One nice thing about offshore is that there is an identifiable census. You can mostly easily tell what’s out there. But onshore, we really don’t have a reliable rig count because onshore rigs don’t stay together as a unit. When you de-rig a job, you put all the pieces on the trucks and you take them wherever.
Look, if you take a 20-rig drilling fleet and spray-paint each rig a different color, within six months you’d have 20 Joseph’s coats of many colors because the components are interchangeable. That makes tracking difficult.
We have a fairly good idea that there are about 3,000 onshore rigs worldwide, of which about half are in the US, some 300 are in Canada, 300 in the Middle East, etc. Worldwide, only a few hands-full of new land rigs have been delivered in the last 30 years. OK, there’s been a lot of recommissioning/rebuilding, and there are maybe more orders than before, but only for a few tens of units.
DC: Does that mean the fleet is getting long in the tooth and has to be replaced?

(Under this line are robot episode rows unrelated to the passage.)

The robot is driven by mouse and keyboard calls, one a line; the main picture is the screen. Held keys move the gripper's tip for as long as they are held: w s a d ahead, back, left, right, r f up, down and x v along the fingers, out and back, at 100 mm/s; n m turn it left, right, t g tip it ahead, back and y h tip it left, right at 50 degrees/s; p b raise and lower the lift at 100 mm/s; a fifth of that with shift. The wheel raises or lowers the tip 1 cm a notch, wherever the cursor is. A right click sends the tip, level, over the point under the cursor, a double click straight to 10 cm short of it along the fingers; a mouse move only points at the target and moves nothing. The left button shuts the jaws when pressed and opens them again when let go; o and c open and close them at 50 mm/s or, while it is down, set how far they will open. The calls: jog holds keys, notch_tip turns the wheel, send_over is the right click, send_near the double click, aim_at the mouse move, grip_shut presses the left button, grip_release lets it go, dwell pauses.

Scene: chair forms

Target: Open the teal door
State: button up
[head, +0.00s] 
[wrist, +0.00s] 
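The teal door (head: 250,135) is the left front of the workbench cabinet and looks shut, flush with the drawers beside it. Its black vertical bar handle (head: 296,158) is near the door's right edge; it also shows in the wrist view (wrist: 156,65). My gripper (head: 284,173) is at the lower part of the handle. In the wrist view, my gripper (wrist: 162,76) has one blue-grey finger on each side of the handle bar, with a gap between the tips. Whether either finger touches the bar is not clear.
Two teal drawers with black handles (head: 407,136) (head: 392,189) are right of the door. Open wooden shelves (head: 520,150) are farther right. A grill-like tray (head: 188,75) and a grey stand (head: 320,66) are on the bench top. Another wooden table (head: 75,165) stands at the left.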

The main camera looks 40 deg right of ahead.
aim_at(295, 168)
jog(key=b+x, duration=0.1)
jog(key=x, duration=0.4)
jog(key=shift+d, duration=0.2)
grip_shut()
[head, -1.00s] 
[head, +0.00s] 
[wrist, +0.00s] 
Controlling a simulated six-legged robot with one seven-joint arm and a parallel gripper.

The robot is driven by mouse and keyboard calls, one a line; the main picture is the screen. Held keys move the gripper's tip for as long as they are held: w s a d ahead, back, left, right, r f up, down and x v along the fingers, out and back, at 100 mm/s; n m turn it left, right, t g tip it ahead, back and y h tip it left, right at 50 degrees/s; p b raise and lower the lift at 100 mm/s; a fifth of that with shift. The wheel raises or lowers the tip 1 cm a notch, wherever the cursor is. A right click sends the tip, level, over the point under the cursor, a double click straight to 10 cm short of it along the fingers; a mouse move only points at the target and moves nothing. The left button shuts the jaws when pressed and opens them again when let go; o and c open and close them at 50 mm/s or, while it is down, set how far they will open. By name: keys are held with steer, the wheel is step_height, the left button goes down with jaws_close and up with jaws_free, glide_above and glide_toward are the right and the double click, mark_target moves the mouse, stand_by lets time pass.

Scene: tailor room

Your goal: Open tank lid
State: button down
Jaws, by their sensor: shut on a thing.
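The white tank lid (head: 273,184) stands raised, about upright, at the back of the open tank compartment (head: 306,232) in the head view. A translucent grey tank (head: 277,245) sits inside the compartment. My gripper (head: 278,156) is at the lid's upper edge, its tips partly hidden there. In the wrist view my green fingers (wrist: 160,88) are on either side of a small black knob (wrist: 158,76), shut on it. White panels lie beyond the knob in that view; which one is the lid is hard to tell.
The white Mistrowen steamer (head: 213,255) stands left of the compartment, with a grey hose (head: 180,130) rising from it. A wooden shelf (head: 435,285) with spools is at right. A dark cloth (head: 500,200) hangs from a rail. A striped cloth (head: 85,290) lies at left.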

That will surely be easy as they could be mass-manufactured, couldn’t they?
Simmons: It’s important to recognise that the onshore fleet faces the same problem as offshore. Many of the rigs are too old, and components and fixings wear out. And you can’t just mass-manufacture new ones on a production line basis. We found that out back in the 1970s. There are only one or two companies that know how to knock them out. There is one major manufacturer of drilling components: National Oilwell. It makes about 70% of the components that go on a rig. They are totally backlogged.
If you want to get an idea of what is needed in terms of new rigs, go look at the IEA’s WEO (World Energy Outlook) 2008 report: 30 million barrels per day of new production capacity by 2015; 106 mmbpd total demand by 2030.
That could mean there’s a need for 10,000 new land and offshore rigs. And even if it’s only 5,000, the point is that it is an order of magnitude the likes of which we would need to triple every plant in the world today that makes drilling equipment.
We’ve boxed ourselves in, and there’s no way out; we’ve run off the clock.